— The input —
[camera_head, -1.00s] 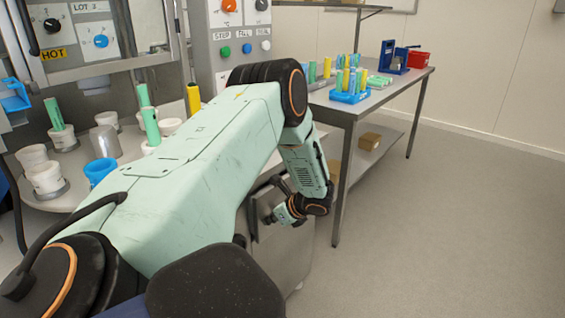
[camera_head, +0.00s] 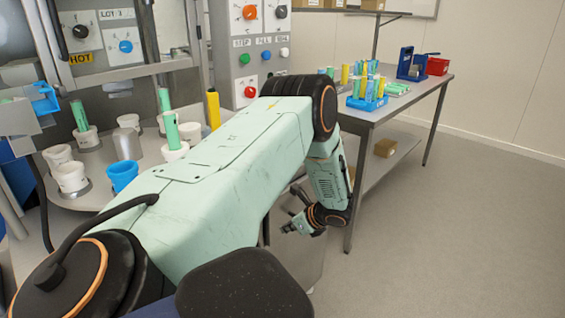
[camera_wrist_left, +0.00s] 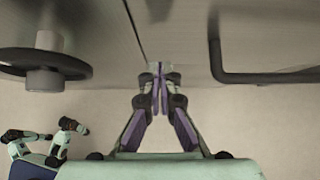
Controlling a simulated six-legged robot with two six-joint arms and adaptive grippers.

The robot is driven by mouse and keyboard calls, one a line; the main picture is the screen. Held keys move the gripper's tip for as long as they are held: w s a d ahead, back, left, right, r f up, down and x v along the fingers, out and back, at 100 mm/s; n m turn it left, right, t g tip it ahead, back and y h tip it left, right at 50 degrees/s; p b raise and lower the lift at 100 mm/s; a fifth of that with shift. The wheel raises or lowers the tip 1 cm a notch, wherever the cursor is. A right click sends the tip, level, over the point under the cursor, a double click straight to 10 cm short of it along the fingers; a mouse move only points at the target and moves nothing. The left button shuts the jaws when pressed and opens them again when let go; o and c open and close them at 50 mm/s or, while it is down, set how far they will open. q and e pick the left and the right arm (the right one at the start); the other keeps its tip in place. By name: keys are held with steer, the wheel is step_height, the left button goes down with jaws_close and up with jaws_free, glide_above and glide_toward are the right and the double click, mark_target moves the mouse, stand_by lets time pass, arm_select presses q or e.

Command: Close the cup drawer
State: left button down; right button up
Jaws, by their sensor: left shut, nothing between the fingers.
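The grey metal front of the cup drawer cabinet (camera_head: 303,258) shows under and behind my left arm in the head view; the arm hides most of it, so I cannot tell how far the drawer stands out. In the left wrist view, metal panels meet at a thin dark seam, and a dark bar handle (camera_wrist_left: 265,77) is at the right. My left gripper (camera_head: 287,228) is low beside the cabinet. In the wrist view its fingers (camera_wrist_left: 160,75) are together and empty, close to the panel near the seam; contact is unclear. I cannot make out my right gripper.
White cups (camera_head: 72,178), a blue cup (camera_head: 122,176) and green tubes stand on the round metal table at left. A steel side table (camera_head: 400,107) holds a blue rack (camera_head: 367,103) and a red bin (camera_head: 437,66). Floor at right is clear.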

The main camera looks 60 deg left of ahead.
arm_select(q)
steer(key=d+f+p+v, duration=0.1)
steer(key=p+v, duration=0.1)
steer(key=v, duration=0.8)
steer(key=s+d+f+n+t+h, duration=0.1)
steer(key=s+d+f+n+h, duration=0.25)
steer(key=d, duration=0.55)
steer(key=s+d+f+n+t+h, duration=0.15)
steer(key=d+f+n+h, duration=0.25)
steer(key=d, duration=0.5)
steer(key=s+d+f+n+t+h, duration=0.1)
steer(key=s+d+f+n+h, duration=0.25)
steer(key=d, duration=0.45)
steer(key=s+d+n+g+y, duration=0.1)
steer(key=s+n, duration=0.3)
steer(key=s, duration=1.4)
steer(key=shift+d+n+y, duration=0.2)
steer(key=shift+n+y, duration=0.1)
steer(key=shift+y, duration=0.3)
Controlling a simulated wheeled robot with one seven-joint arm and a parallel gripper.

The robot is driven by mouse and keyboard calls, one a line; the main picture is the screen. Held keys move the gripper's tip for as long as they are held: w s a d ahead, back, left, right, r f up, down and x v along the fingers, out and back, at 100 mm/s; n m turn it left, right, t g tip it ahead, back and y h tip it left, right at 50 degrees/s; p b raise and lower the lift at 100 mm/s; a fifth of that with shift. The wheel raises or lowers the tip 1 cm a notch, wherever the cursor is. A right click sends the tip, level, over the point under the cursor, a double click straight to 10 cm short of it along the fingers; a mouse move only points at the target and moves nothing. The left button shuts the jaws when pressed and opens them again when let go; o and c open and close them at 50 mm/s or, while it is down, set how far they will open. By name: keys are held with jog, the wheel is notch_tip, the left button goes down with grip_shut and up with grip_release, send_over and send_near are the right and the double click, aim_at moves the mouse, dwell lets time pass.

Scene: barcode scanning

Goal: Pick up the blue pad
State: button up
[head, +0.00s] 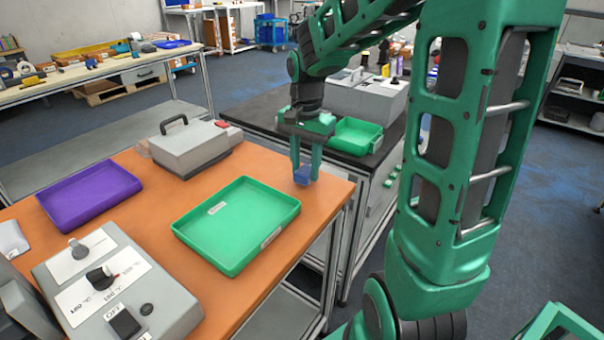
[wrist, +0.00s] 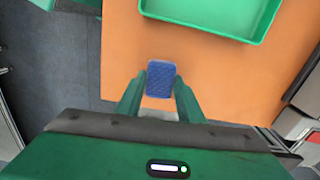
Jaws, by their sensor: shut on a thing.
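The blue pad (wrist: 160,78) is a small dark blue block between the two green fingers of my gripper (wrist: 160,90) in the wrist view. In the head view the blue pad (head: 302,176) shows at the fingertips of my gripper (head: 305,172), by the right corner of the orange table (head: 331,190). My gripper points down and is shut on the pad. I cannot tell whether the pad touches the table or is a little above it.
A green tray (head: 238,224) lies just left of my gripper. A purple tray (head: 90,194), a grey case with a handle (head: 187,148) and a grey switch box (head: 120,290) stand further left. A black-topped table (head: 262,112) with another green tray (head: 356,136) is behind.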

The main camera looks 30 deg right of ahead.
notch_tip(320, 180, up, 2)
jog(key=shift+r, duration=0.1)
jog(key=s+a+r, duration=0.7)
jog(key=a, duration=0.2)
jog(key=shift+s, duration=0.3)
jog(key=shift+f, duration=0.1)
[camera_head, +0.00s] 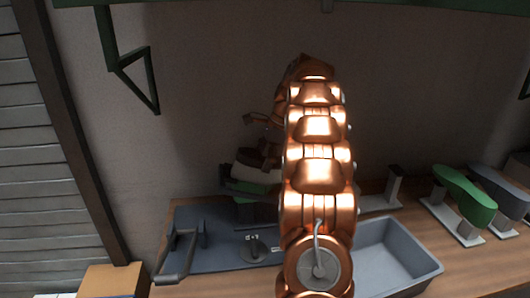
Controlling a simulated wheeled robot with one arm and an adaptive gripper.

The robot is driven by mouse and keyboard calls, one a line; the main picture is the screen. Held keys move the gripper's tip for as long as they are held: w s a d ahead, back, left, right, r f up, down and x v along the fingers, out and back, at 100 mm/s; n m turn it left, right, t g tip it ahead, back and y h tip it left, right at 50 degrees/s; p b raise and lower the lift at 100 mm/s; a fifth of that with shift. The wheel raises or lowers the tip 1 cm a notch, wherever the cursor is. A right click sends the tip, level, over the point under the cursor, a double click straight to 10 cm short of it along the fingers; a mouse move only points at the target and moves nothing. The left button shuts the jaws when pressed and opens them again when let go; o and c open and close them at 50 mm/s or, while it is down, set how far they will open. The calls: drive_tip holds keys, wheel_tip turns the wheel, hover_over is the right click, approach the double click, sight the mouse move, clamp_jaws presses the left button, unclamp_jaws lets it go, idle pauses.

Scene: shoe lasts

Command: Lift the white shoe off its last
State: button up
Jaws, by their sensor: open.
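My copper arm rises through the middle of the picture and blocks much of the view. My gripper (246,200) appears as a dark and green shape left of the arm, below a pale collar, over the back of the blue-grey mat. It is open; its fingertips are partly hidden and show poorly. I cannot make out the white shoe or its last; they may be behind my arm. A stand with a dark upright post (395,184) is just right of the arm; whether it belongs to the white shoe I cannot tell.
An empty grey bin (424,265) stands at front right. A green shoe form (466,198) and a grey one (499,188) stand at right. A brown box (114,281) is at lower left.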

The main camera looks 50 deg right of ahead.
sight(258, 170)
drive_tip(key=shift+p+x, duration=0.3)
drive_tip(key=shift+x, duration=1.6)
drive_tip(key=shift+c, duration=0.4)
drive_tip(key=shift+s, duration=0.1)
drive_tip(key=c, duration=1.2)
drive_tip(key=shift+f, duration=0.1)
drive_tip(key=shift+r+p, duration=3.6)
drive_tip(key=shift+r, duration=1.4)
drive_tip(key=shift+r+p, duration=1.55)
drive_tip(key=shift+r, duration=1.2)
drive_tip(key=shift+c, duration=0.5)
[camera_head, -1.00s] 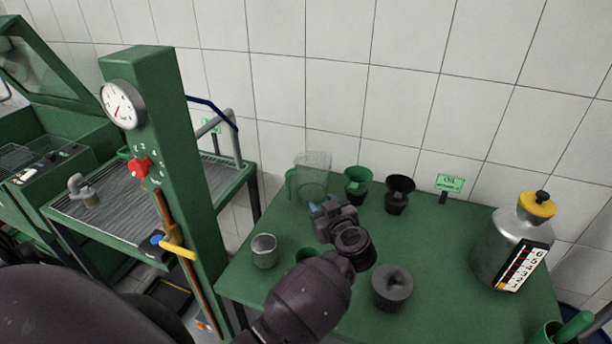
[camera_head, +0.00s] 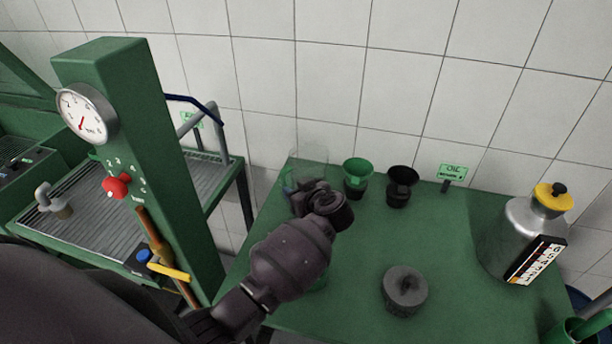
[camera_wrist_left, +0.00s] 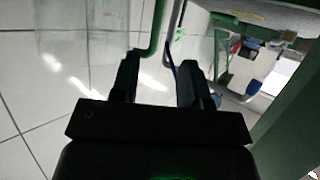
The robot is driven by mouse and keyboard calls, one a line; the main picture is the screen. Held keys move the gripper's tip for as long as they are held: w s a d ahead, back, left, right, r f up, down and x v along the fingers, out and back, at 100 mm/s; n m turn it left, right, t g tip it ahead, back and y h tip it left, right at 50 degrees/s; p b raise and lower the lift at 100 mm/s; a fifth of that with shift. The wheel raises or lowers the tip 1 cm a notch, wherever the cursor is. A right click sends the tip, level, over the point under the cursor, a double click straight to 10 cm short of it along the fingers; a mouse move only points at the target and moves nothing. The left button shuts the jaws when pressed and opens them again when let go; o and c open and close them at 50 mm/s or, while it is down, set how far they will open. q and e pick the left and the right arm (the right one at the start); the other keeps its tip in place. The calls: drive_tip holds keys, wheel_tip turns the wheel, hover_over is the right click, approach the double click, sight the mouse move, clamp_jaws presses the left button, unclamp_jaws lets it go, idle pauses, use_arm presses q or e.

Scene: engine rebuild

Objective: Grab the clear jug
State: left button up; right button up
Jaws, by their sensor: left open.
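The clear jug (camera_head: 313,158) stands at the back left of the green table, against the white tiled wall. Its lower part is hidden behind my left gripper (camera_head: 297,190). In the left wrist view its see-through body (camera_wrist_left: 88,45) fills the upper left, and its green handle (camera_wrist_left: 157,30) comes down near the left fingertip. My left gripper, also in the left wrist view (camera_wrist_left: 160,75), is open with nothing clearly between its fingers. I cannot tell whether a finger touches the handle. My right gripper is not in view.
Green funnel (camera_head: 357,175) and black funnel (camera_head: 401,185) stand right of the jug. A dark round part (camera_head: 404,290) sits nearer. A metal can with a yellow cap (camera_head: 520,240) and an oil sign (camera_head: 452,174) are farther right. A green gauge column (camera_head: 130,150) stands left.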

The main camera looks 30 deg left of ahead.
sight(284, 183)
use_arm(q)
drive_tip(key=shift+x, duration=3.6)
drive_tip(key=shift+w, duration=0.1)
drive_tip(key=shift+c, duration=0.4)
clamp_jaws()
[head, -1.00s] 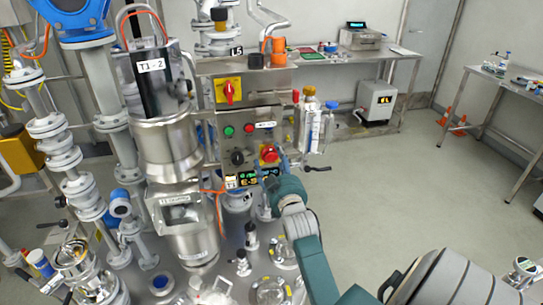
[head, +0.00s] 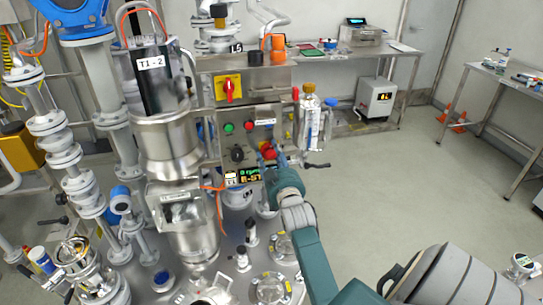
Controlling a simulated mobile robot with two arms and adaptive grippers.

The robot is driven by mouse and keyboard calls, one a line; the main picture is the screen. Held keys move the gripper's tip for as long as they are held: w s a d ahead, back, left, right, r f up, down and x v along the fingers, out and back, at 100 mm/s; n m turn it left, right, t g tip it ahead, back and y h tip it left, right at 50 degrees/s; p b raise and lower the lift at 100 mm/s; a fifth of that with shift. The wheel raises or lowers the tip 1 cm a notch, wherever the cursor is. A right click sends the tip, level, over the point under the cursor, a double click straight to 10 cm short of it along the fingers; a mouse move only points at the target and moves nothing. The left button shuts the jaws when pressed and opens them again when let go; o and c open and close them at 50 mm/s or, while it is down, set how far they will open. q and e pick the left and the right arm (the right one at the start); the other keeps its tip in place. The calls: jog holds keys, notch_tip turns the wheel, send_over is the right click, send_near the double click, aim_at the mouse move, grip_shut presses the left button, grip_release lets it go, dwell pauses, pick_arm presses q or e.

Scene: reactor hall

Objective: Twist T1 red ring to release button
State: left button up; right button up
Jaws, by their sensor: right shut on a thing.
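The red ring of the emergency-stop button (head: 266,149) is on the right part of the steel control panel (head: 244,112), partly hidden by my right gripper. My right gripper (head: 270,152) reaches up to it from below and is shut on it. The T1 label (head: 231,180) is at the panel's lower left, beside a small lit display (head: 249,174) whose text is partly readable. My left gripper is not in view.
Green (head: 228,128) and red (head: 249,126) small buttons, a black knob (head: 237,154) and a yellow-red switch (head: 229,88) are close by. A clear bottle (head: 309,120) stands right of the panel. Steel vessels and pipes crowd the left. The floor at right is open.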

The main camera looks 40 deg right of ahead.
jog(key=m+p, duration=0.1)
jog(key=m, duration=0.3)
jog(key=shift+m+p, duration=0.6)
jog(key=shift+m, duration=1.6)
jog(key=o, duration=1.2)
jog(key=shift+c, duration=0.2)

— Exercise objective —
Keep only those lines of the records that hold "Scene", and return them.

— Finished answer —
Scene: barcode scanning
Scene: shoe lasts
Scene: engine rebuild
Scene: reactor hall

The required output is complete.